What the task asks:
Work through the following lines and count those that hold the word "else". Reply with that number only.

Provided data:
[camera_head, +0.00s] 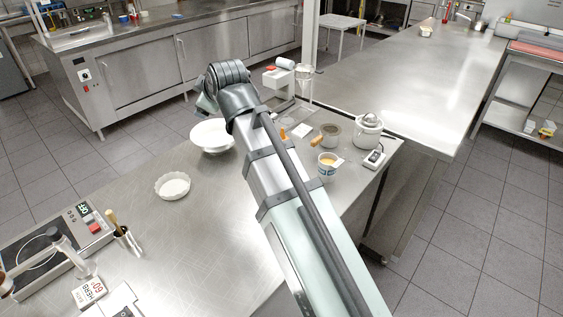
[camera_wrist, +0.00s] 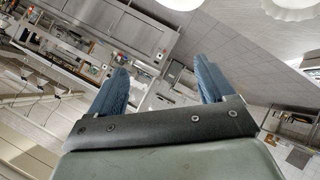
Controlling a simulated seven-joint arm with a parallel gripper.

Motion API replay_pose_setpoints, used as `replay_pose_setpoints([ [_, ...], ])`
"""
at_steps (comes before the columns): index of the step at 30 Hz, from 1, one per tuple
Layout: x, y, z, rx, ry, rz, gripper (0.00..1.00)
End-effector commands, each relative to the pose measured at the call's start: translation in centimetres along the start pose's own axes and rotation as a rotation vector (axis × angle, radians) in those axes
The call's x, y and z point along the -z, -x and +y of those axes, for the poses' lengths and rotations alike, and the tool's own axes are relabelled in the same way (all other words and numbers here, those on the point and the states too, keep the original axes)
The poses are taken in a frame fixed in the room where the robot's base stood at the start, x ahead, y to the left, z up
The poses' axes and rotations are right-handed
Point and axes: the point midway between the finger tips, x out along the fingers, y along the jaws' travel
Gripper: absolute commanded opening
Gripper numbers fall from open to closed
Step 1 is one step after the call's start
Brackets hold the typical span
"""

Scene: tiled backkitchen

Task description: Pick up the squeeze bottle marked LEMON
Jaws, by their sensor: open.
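I cannot make out a squeeze bottle marked LEMON in either view; my arm covers part of the steel table in the head view. My gripper (camera_wrist: 160,76) shows two blue fingers standing well apart, with nothing between them. In the head view, the end of my arm is raised above the table near the white bowl, and the fingers are mostly hidden behind the wrist.
The steel table (camera_head: 215,240) carries a white bowl (camera_head: 212,136), a small scalloped dish (camera_head: 172,186), a hotplate (camera_head: 50,245), a HERB box (camera_head: 90,291), a cup (camera_head: 327,168) and a lidded pot (camera_head: 368,130). Its middle left is clear.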

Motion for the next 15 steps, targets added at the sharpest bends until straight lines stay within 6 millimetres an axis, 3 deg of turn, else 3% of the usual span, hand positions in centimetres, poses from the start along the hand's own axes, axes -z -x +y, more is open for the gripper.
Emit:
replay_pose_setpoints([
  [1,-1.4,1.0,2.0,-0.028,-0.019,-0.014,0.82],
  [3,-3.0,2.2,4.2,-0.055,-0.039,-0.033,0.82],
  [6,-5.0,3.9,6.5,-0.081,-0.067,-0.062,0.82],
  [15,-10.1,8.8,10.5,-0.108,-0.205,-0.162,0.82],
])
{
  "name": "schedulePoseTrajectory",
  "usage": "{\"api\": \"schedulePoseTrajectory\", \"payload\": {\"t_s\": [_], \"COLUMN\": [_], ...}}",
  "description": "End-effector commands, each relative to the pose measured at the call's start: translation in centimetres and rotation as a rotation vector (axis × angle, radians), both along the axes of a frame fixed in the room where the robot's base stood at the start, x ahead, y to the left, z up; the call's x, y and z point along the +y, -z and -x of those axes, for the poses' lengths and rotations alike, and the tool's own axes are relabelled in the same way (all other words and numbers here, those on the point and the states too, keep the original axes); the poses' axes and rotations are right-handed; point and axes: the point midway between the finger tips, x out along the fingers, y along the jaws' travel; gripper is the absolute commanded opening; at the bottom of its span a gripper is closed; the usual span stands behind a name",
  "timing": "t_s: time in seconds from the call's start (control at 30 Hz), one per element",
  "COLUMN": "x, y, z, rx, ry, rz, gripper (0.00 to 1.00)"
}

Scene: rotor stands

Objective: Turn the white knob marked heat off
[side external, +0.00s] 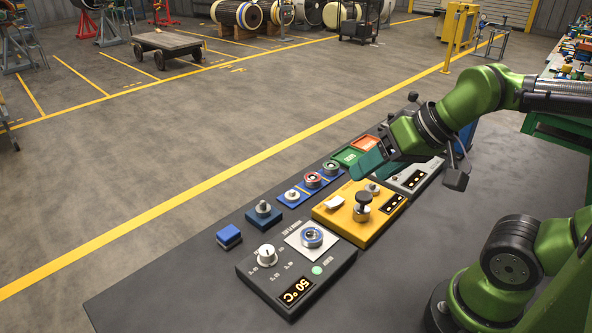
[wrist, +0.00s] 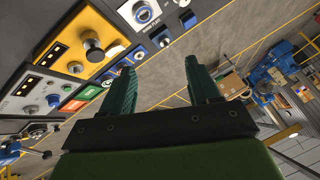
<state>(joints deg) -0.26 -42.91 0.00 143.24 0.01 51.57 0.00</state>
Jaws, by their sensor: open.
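The white knob (side external: 266,254) stands on the left part of a dark grey heater box (side external: 320,279) at the front of the bench in the side view. Small markings surround it, too small to read surely. The box's lit display (side external: 296,291) reads 50°C. My gripper (side external: 374,174) is open and empty, above the back part of the row of panels, well behind and to the right of the white knob. In the wrist view my gripper (wrist: 159,68) shows two green fingers spread apart with nothing between them. The knob cannot be told clearly there.
A yellow box (side external: 340,226) with a black knob (side external: 362,203) lies between the heater box and my gripper. A grey box (side external: 413,180) is beyond. A blue block (side external: 229,237) and small blue-based controls line the left side. The bench's front left is clear.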

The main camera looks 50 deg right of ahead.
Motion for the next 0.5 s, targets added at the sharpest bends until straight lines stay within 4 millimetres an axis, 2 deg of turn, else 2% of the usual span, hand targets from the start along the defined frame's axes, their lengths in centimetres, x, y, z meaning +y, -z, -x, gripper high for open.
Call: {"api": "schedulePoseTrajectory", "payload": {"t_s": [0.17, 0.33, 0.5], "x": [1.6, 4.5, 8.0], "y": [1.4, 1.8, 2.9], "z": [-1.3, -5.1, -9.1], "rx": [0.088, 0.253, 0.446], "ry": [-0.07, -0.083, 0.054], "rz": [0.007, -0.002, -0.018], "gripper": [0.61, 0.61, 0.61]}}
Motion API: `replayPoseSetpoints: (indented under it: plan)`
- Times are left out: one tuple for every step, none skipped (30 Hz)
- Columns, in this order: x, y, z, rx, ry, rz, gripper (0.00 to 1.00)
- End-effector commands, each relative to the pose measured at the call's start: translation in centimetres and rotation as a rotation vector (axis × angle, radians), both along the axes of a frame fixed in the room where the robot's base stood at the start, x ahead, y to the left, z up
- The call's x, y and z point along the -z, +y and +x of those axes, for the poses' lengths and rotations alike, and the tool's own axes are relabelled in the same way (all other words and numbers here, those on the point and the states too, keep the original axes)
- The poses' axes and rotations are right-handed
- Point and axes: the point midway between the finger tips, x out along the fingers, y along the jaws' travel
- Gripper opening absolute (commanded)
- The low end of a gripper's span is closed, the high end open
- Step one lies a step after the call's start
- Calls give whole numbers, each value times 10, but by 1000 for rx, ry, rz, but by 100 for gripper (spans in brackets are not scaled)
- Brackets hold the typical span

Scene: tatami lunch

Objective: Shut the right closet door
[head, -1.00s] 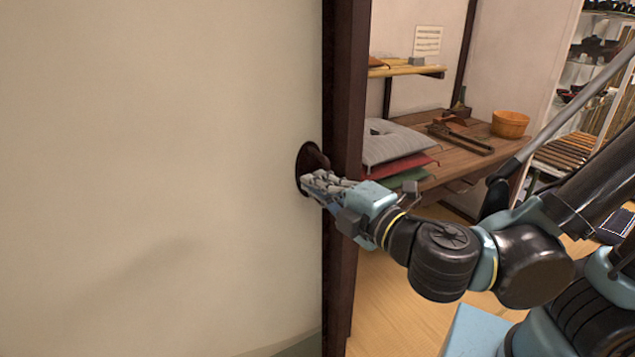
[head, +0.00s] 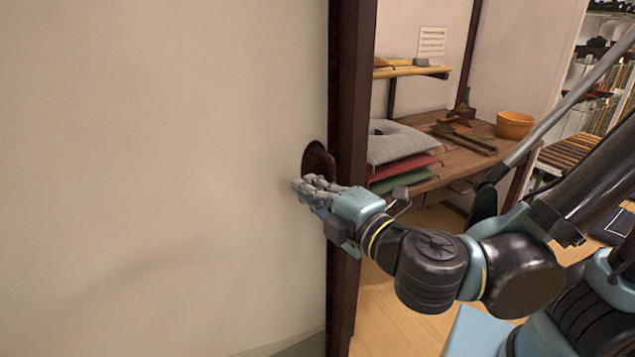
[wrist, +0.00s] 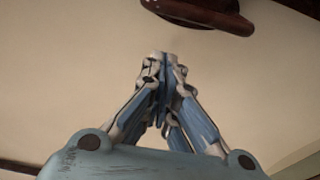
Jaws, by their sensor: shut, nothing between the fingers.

Task answer:
2